Proseguendo il percorso la durezza degli esordi si trasforma nella forza espressiva delle pennellate e dei colori.
In una lettera fa riferimento alla teoria dei complementari di Delacroix, a come far risaltare la luminosità. Ormai il grigio olandese ha lasciato spazio ad una nuova ricerca sul colore. L’amico Pissarro lo introduce al divisionismo.
In Interno di un ristorante del periodo parigino si avverte infatti l’influenza di Paul Signac.
Questa sua ricerca così tanto personale lo porta lontano dai grandi centri.

Ad Arles Van Gogh ricerca la luce, i colori delle stampe giapponesi. Quel percorso che inizia con l’interesse per Rembrandt e si aggiorna sulle novità parigine vede la luce farsi colore.
E’ il tempo dei grandi capolavori Salici potati al tramonto  e Il ponte di Langlois e dell’ossessione per il giallo cromo, richiamo al sole e ai colori del Midi.
La tavolozza non può essere più quella nordica, prevalgono invece l’azzurro cielo, il verde chiaro, il giallo, tutto è subordinato al sentire del pittore e quindi al colore.
Grande spazio viene offerto anche alla produzione legata al ricovero presso l’Istituto di cura di Saint-Rémy riprodotto in mostra attraverso un grande plastico. Si possono notare alle pareti i giardini e i sentieri che Van Gogh vedeva dalla casa di cura. 

Il vecchio che piange unisce i diversi periodi della carriera di Van Gogh, è un’immagine potente di un’anima straziata che chiude la fase di Saint-Rémy.

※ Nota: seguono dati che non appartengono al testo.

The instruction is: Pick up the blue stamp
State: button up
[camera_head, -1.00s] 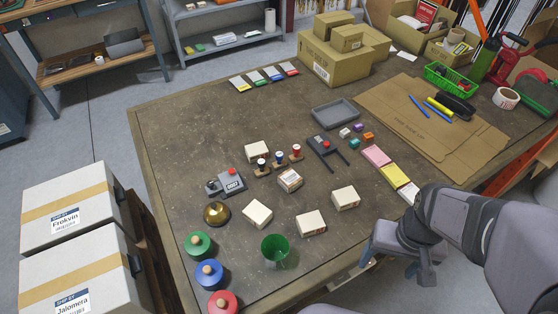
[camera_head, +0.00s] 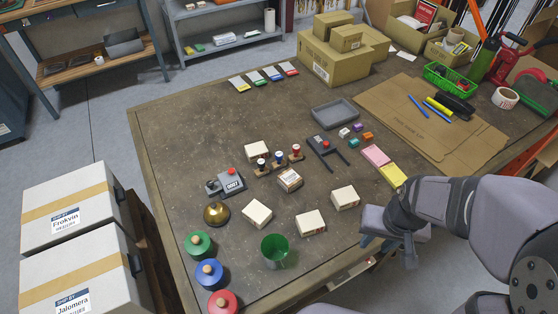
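A blue round piece with a wooden knob (camera_head: 209,274) stands at the table's front left, between a green one (camera_head: 198,244) and a red one (camera_head: 223,302). Several small upright pieces with wooden bases stand in a row near the middle. One has a dark blue-looking body (camera_head: 279,159), one looks darker (camera_head: 262,165), and one is red-topped (camera_head: 297,152). I cannot tell for certain which blue piece is the stamp. My gripper (camera_head: 390,250) is at the table's right front edge, far right of these pieces. Its fingers look apart, with nothing seen between them.
A green cup (camera_head: 274,252), a brass bell (camera_head: 216,213), a grey device (camera_head: 228,183) and several pale blocks (camera_head: 311,223) stand around the middle. A grey tray (camera_head: 334,114) lies behind. Cardboard sheets (camera_head: 440,135) cover the right side. The table's left back is mostly clear.

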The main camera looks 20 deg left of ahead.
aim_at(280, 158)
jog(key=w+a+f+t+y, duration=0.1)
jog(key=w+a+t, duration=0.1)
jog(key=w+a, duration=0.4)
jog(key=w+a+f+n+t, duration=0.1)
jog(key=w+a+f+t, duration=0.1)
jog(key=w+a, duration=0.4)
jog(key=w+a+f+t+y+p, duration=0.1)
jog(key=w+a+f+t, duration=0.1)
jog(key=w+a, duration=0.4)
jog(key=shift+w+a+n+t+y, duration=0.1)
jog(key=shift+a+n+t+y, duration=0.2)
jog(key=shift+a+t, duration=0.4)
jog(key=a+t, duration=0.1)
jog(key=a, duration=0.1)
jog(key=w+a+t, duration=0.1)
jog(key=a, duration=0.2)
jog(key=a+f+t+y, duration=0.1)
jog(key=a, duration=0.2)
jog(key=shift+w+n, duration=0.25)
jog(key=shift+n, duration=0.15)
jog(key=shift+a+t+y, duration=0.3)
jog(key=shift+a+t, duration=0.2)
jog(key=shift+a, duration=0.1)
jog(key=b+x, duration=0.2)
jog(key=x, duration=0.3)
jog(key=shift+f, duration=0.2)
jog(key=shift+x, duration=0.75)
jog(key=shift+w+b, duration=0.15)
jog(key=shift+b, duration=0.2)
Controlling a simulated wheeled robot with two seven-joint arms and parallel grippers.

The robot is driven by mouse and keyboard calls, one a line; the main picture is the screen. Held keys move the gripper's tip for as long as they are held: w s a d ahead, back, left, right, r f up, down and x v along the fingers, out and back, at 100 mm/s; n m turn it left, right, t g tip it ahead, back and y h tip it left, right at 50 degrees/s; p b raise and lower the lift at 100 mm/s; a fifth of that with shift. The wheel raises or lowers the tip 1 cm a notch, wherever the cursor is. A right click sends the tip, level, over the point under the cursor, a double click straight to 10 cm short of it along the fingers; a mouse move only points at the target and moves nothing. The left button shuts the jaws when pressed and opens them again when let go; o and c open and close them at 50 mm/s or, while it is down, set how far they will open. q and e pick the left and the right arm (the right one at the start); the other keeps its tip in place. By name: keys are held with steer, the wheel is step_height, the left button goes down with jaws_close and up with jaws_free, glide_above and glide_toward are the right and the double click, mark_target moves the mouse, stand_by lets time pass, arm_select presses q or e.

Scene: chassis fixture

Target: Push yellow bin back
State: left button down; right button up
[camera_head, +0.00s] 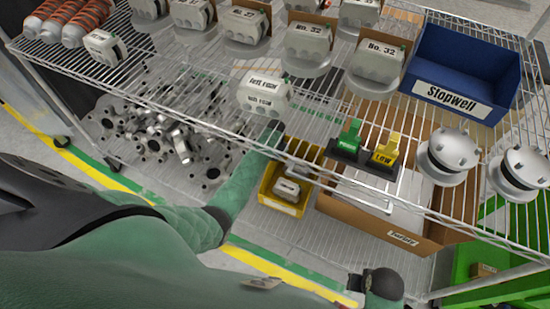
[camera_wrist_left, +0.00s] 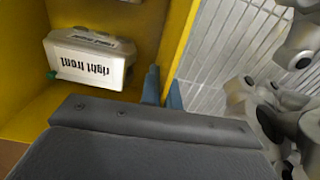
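The yellow bin (camera_head: 266,186) sits on the lower level under the wire shelf, holding a pale casing part (camera_head: 288,188). In the left wrist view the bin's yellow wall (camera_wrist_left: 181,30) and the part (camera_wrist_left: 90,60), labelled "right front" upside down, show close up. My left gripper (camera_head: 271,138) reaches under the upper shelf to the bin's left side, partly hidden by wires. In the left wrist view its two fingers (camera_wrist_left: 162,88) are close together at the bin's side wall, seemingly one on each face. I cannot tell whether they press on it.
A cardboard box (camera_head: 405,238) stands right of the bin. Metal parts (camera_head: 160,130) are heaped to its left. Above, the wire shelf holds a blue Stopwell bin (camera_head: 465,65), labelled casings (camera_head: 262,92) and round metal parts (camera_head: 450,155). Floor lies in front.

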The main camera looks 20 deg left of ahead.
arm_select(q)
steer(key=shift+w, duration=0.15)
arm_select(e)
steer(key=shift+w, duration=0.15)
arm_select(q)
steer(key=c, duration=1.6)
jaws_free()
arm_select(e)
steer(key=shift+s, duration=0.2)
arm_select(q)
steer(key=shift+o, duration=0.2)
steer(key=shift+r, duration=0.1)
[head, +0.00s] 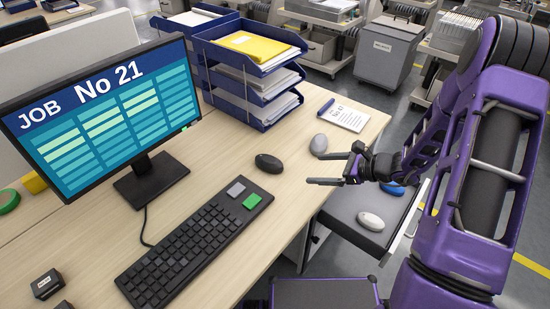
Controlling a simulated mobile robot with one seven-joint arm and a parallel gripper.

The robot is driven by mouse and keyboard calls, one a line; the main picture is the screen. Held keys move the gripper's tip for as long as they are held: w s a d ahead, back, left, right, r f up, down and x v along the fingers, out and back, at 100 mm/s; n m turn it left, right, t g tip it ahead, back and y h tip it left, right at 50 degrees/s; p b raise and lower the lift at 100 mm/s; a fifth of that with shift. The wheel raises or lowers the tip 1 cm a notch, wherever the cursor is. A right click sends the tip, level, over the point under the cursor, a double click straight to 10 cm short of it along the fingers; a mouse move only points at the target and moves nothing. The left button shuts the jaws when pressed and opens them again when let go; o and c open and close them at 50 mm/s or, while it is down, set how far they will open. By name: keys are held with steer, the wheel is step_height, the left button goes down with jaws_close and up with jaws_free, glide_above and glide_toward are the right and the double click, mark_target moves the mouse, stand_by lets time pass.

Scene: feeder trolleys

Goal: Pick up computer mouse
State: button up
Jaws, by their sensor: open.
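A black computer mouse (269,164) lies on the wooden desk between the keyboard and the blue trays. A grey mouse-shaped object (318,145) sits near the desk's right edge, just beyond my gripper. A white mouse-shaped object (371,221) and a blue one (392,190) lie in the open drawer below; the blue one is partly covered by my arm. My gripper (330,169) is open and empty, its fingers pointing left over the desk's right edge, apart from the black mouse. Its fingers show no contact with the grey object.
A black keyboard (195,247) and a monitor (105,110) stand left. Blue stacked trays (225,75) with papers stand at the back. A notepad (344,114) lies by the right edge. The open drawer (345,207) juts out under the desk. Bare desk surrounds the black mouse.

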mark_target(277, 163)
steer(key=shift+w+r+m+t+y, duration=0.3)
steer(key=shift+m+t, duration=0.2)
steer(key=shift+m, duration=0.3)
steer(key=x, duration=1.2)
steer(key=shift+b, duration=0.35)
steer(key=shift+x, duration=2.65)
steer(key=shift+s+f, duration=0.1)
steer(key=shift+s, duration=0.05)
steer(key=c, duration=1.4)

La mostra si inserisce in un più ampio progetto che mira a catturare l’anima del pittore. A conclusione del percorso espositivo l’artista Matteo Massagrande interpreta con la sua pittura l’ultimo giorno di Van Gogh e il primo film documentario del curatore Marco Goldin chiude la mostra scandita dalle lettere dell’artista riproposte in una nuova edizione.